Pour illustrer la difficulté extrême d’évaluer la réussite d’une vie, on peut évoquer les deux plus grands penseurs du 19ème siècle : Nietzsche et Kierkegaard. D’un point de vue conventionnel, l’un comme l’autre ont complètement raté leur vie et pourtant sur le plan de l’histoire de la pensée humaine ils sont admis aujourd’hui dans le Gotha des plus grands. Malgré son incontestable génie intellectuel, Nietzsche est passé à côté d’une grande carrière universitaire et malgré son exaltation du Surhomme, il a du se contenter de quelques liaison avec des prostitués dans sa vie sentimentale, sa syphilis lui ayant valu une lamentable agonie abandonné de tous dans son mutisme. Et Kierkegaard, promis à la carrière brillante de pasteur secondé par une charmante épouse du nom de Régine s’est cru obligé de sacrifier sa profession et son mariage pour plaire à Dieu en devenant un « auteur chrétien » obligé de publier ses ouvrages à compte d’auteur…Mais il faut croire que le sacrifice d’une existence heureuse aura été pour ses deux penseurs le prix à payer pour une gloire posthume. Car Nietzsche comme Kierkegaard sont des penseurs « prophétiques dont ont commence à peine à mesurer toute l’ampleur du génie. Le nietzschéen Georges Palante avait bien compris cette logique paradoxale de la réussite en écrivant son pamphlet provocateur : « Comment rater sa vie ? ». A la fois cohérent et contradictoire avec lui-même, Palante a achevé sa vie en réussissant son suicide…
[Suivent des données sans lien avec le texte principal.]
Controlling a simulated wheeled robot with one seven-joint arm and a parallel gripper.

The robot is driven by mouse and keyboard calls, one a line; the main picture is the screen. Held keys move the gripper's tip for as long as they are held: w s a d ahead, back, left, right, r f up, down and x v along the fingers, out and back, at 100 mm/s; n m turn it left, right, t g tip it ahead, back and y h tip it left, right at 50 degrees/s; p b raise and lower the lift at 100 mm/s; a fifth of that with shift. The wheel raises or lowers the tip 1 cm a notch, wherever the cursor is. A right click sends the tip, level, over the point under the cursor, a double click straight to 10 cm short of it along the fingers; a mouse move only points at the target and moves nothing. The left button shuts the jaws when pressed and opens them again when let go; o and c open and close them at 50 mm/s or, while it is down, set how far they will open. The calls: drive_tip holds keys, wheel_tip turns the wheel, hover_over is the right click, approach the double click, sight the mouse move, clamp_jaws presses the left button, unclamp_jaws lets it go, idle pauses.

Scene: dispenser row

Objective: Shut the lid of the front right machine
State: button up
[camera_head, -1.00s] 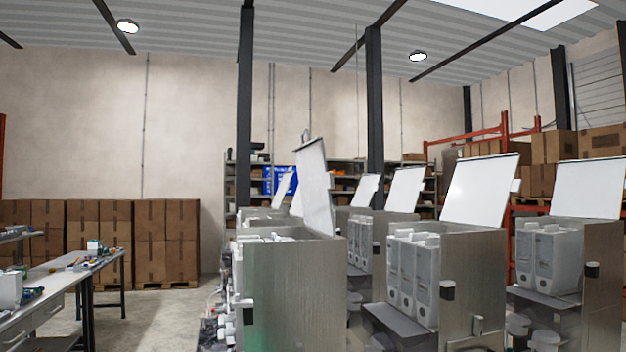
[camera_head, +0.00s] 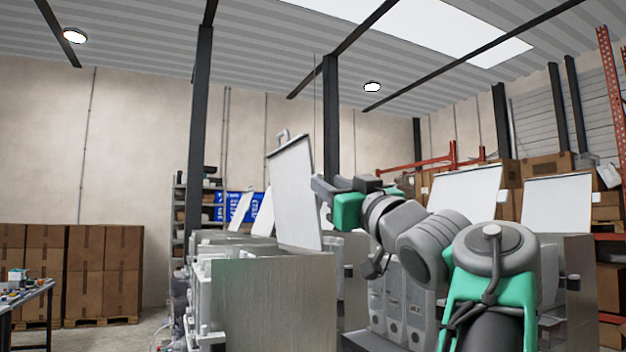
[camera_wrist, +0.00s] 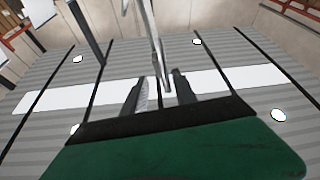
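The nearest machine (camera_head: 272,300), a brushed-metal box, stands at the lower centre of the head view. Its pale lid (camera_head: 292,195) is raised and steep, tilted a little to the left, with a small handle on its top edge. My gripper (camera_head: 318,188) is at the right edge of this lid in the head view, high above the box. In the wrist view the lid (camera_wrist: 153,40) shows as a thin panel nearly edge-on, running down toward the gap between the fingers. My gripper (camera_wrist: 160,85) has its two dark fingers apart. I cannot tell whether they touch the lid.
Other machines with raised lids (camera_head: 465,193) stand to the right, partly behind my arm. More raised lids (camera_head: 240,212) show behind at the left.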

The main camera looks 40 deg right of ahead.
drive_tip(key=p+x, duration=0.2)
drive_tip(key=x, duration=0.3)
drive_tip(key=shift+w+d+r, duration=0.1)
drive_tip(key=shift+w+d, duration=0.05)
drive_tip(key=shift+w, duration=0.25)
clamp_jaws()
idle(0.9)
Sommes-nous alors condamnés à la redondance « ferrienne » qui consiste à dire que la vie réussie est la vie heureuse avec les ingrédients traditionnels que la conscience commune met dans le plat du bonheur ? Et qu’est-ce alors une vie heureuse, sachant que chacun trouve son bonheur dans des choses qui lui sont entièrement singulières ? Le porc semble heureux de se prélasser dans la boue, mais qu’en serait-il s’il avait conscience de devoir terminer sa brève carrière à l’abattoir ?
Bibliographie : F. Nietzsche, Ecce homo – S. Kierkegaard, Coupable, non coupable ?-
Luc Ferry, Qu’est-ce qu’une vie réussie ?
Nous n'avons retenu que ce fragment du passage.